Feb 15 2011
Yesterday, February 14th was Valentine’s Day, and what would Valentine’s Day be without some love for D&D 4e by 3rd Party Publisher Open Design. Today, I’m here to give my 2 cents about the new supplement for D&D 4e, Soldiers of Fortune by Mr. Matt James. Dungeons and Dragons has always been role playing game which focuses on fantasy, magic, dungeon delving and combat. Glorious, glorious combat. Soldiers of Fortune focuses on two things that D&D has also frequently held close to its heart: mercenaries and war.
Without further ado, I’d like to get into what I liked and disliked about the supplement.
Soldiers of Fortune focuses on the above in great deal. It provides links to the Midgard setting and discusses war and mercenaries in that setting so a small degree (not so much that the book is setting specific though). The book offers great stuff for both players and DM’s: there are some new Monsters and NPC’s, which the DM will love, but there are also smattering of new feats, as well as new items, paragon paths, backgrounds, and a new template, which can be applied to any character.
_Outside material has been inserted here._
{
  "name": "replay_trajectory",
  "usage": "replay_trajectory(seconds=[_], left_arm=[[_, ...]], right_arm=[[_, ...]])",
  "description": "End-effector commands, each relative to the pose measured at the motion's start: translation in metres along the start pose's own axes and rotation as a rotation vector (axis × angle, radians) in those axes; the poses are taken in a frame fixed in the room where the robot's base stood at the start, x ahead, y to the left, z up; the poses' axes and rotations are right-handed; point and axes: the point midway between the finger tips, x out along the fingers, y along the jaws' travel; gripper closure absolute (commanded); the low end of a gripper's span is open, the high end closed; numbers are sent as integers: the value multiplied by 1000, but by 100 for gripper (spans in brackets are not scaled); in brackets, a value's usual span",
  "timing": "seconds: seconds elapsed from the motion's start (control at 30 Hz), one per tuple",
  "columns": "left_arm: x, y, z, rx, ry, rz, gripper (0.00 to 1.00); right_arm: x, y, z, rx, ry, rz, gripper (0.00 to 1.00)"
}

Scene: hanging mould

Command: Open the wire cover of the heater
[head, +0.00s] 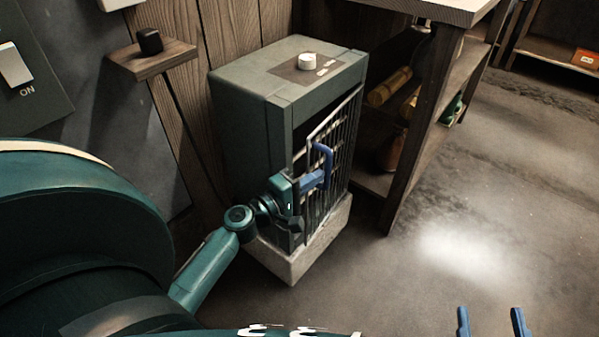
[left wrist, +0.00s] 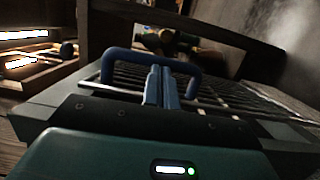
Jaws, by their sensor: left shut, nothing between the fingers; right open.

Chances are, there will be something you will like in this book, if, of course, you are interested in mercenaries and the stories in which they are involved.
Apart from all the crunch, for which there is a fair amount, the book is filled with lots of fluffy goodness. I really liked the first few sections of the book. Section one provides some great intro material. You get some fantastic plot hooks which could easily be used in even a non-mercenary game and you also get a host of other good ties for any good war story. Section two provides a very brief setting specific overview, but doesn’t get too involved. It does however provide some very good descriptions of the various races of the setting and how they view war. Part 3 of the book was especially juicy; this section discussed the Midgard Strategems (essentially a fantasy version of The Art of War), which I found easy and inspiring for NPC personalities and story plots.
One of my favorite sections in this book is the adjudication of wars as massive campaign long skill challenges. Those could be very, very awesome. Though they might be a bit difficult to keep track of without a very well-kept and organized DM’s notebook (or Obsidian Portal) they seem like they would be a lot of fun to run and would also make nation spanning conflicts easy to handle.
The latter half of the book is where you start to get into all the crunch. Section 4 offers up the mercenary “Theme” which you can apply to virtually any character out there. It also gives you a bunch of new powers, feats, and paragon path opportunities. Section 5 gives a few new magic items, but spends most of its time talking about war-related rituals and martial practices (these were great!). I especially liked the “Mass Burial” ritual and everything that entailed.
Section 6 provides a short adventure which has some nice little encounters that you can run if you are so inclined.
Section 7, is by far the longest in the book; it provides a bunch of new NPC Templates, which you can slap onto an existing NPC or apply to a character to make anything from a Bodyguard to a Saboteur. This section also offers of bunch of new monsters and mercenaries which you can use. The End of the section also give you a few Siege Engines and accompanying rules. Yummy. Siege Engines.
I really liked most of what I read here. I thought the adventure was interesting and well designed, which holds true of most of the other content as well. However, the book was not all gold and cupcakes. I do have some bones to pick with it, most of which has to do with choice of direction rather than design. I liked what was included, but if I had to choose between having an adventure which spans only 12 pages and a bunch of other new feats and powers, I would much rather have had the other crunchy bits. Since this book is working with a very slim page count, I would have cut that to make room for more content in the sections which needed it. I got all the fluff I would want out of this book, but I felt like I could have gone for some more powers. The feats, while good, were not very far reaching. You don’t get many here. I also thought that the powers section could have used some better balance. Though you do get a variety of powers over each of the tiers, you don’t get any Martial Powers in the Epic tier at all. I thought that was pretty lame considering the classes that I would most likely play in any mercenaries style game would be the fighter, warlord, or rogue, none of which could benefit from the powers here without multi-classing. Although the book says that you can use any of the powers in the book for a character in a Soldiers of Fortune game, I could see that getting shot down pretty easily by a DM since some of the powers would obviously not be available to martial characters who don’t put in the arcane (or primal, divine, psychic) study.
Apart from that though, I don’t have much else to say. I liked the book a lot and I will get a lot of value out of it for my future games, which all tend to take some type of war bound twist.
If you like D&D 4e and you enjoy stories which involve mercenaries, you will most likely enjoy reading through this book and get a good amount of use out of it for your game.